Saison 1973-1974, le vénérable designer anglais Admiral révolutionne le secteur avec un joli doublé : apparition de son logo sur le maillot (et short) de Leeds et surtout fabrication de masse des maillots (replica shirts). Dans la foulée, Admiral conclut un marché avec la FA pour 15 000 £ l’an. L’emblème du designer trône désormais fièrement sur le maillot anglais (arrangement facilité par le passage du manager Don Revie de Leeds à l’équipe d’Angleterre).

Cependant, le grand public adulte, attaché à la tradition, n’est pas mûr pour ce merchandising forcené et coûteux. Il fait de la résistance et seuls les enfants consomment du maillot (les supporters préférant en général les écharpes et objets – fanions, porte-clés, etc.).
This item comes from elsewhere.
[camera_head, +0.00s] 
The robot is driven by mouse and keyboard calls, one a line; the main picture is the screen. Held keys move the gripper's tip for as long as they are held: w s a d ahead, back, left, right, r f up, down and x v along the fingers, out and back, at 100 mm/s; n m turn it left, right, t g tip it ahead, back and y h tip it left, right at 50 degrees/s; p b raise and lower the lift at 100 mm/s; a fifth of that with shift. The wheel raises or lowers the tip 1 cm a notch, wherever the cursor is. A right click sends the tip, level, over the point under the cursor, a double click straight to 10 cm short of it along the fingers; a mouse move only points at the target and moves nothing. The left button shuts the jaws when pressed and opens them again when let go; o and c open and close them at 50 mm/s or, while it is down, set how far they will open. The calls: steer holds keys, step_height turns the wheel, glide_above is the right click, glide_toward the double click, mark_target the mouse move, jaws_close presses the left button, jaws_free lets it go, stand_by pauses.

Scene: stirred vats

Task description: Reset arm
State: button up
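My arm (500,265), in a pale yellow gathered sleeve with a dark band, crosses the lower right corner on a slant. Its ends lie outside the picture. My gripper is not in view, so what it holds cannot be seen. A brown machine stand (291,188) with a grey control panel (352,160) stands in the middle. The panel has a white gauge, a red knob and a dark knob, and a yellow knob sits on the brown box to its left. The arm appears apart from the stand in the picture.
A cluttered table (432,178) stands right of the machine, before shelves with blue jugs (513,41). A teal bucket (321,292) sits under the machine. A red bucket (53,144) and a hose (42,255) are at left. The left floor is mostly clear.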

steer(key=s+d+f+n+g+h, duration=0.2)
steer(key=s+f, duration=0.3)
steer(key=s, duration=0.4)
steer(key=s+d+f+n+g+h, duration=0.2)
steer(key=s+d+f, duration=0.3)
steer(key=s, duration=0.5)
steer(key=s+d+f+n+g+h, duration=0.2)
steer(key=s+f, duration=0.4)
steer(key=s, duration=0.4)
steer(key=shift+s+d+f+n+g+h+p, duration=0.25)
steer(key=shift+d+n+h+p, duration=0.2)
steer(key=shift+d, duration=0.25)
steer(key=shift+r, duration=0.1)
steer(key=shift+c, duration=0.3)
De fait, il faudra attendre une bonne quinzaine d’années avant de voir le maillot se porter en masse (le Mondial 1990 et la création de la Premier League en 1992 servant de catalyseurs).

C’est aussi à partir du début des années 70 que nombre de clubs introduisent le Third, pratique qui se généralisera à toute la Football League sur les quinze années suivantes et se développera en flèche après le Mondial italien de 1990 (il faut cependant relever que l’utilisation – exceptionnelle, dictée par les circonstances – d’un troisième maillot remonte aux années 50). La fin des Seventies sera annonciatrice d’une mini révolution.

A suivre…

Kevin Quigagne.

2 commentaires

  1. magnus dit :

    Salut!

    Ce n’est pas le coeur de l’article, mais concernant le match Angleterre-Hongrie, j’ai souvent lu que Hidegkuti avait permis de brouiller les cartes, positionné à l’origine comme 9 dans le WM il recula pour se retrouver derrière Puskas et Kocsis, un WW quoi. Je peux me tromper car j’ai lu ça y a très longtemps, désolé!

  2. Kevin Quigagne dit :

    Tu te rappelles bien, je l’écris d’ailleurs dans l’article (« Et pour cause, le Magyar opère au milieu ou en neuf et demi… »).

    Ce pauvre Harry (l’arrière central anglais) mit longtemps à comprendre. Enfin, c’est la légende qui dit ça (que les Anglais se firent bouffer à cause de cette numérotation), la vérité est sûrement tout autre.